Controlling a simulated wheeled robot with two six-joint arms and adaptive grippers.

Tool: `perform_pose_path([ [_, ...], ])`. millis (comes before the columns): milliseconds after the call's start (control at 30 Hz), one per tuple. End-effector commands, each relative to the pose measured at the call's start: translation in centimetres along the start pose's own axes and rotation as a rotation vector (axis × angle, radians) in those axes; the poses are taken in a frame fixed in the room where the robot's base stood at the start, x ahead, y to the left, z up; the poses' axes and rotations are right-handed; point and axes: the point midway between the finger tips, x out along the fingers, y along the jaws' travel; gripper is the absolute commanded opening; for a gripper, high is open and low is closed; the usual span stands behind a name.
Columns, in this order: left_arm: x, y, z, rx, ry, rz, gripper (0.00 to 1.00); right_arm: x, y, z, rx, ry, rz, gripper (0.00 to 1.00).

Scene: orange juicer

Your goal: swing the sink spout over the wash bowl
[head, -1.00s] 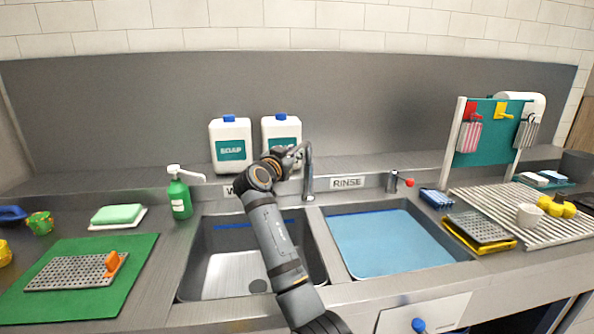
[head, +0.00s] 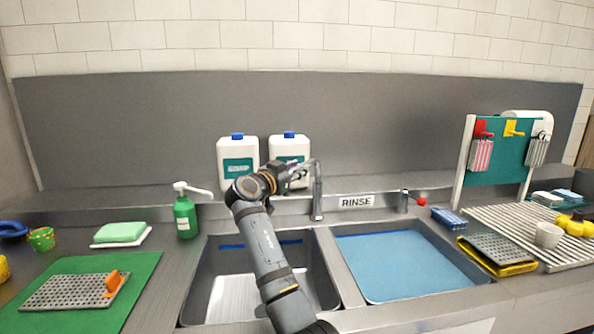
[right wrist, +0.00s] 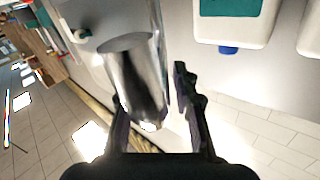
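The sink spout (head: 317,192) is a shiny metal tap rising behind the divider between the two bowls; its upper part bends left. The wash bowl (head: 212,262) is the left steel basin, partly hidden by my right arm. My right gripper (head: 300,174) is at the spout's upper part, mostly behind my wrist. In the right wrist view my right gripper (right wrist: 155,105) has its dark fingers apart, with the metal spout (right wrist: 135,75) large at the left finger. I cannot tell whether they touch. My left gripper is not in view.
The rinse bowl (head: 405,262) holds blue water at the right. Two soap jugs (head: 238,155) stand behind my gripper. A green pump bottle (head: 185,217) is left of the wash bowl. A drying rack (head: 500,225) and a hanging board (head: 497,158) are at the right.

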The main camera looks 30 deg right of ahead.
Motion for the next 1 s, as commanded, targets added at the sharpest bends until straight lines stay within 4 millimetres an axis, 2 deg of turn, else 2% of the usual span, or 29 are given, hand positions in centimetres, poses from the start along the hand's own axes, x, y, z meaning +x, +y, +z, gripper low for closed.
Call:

[Challenge]:
Quote the data above verbatim from its first line to the line that includes "Columns, in this", with both boundary lines retained.

[Task solution]:
Controlling a simulated wheeled robot with two six-joint arms and adaptive grippers.

Tool: `perform_pose_path([ [_, ...], ])`. millis (comes before the columns): milliseconds after the call's start (control at 30 Hz), one per tuple. End-effector commands, each relative to the pose measured at the call's start: translation in centimetres along the start pose's own axes and rotation as a rotation vector (axis × angle, radians) in those axes; the poses are taken in a frame fixed in the room where the robot's base stood at the start, x ahead, y to the left, z up; the poses' axes and rotations are right-handed; point and axes: the point midway between the finger tips, x out along the fingers, y along the jaws' travel; gripper is the absolute commanded opening; for a gripper, high is open and low is closed; the usual span stands behind a name.
Columns, in this order: left_arm: x, y, z, rx, ry, rz, gripper (0.00 to 1.00); right_arm: x, y, z, rx, ry, rz, gripper (0.00 to 1.00).

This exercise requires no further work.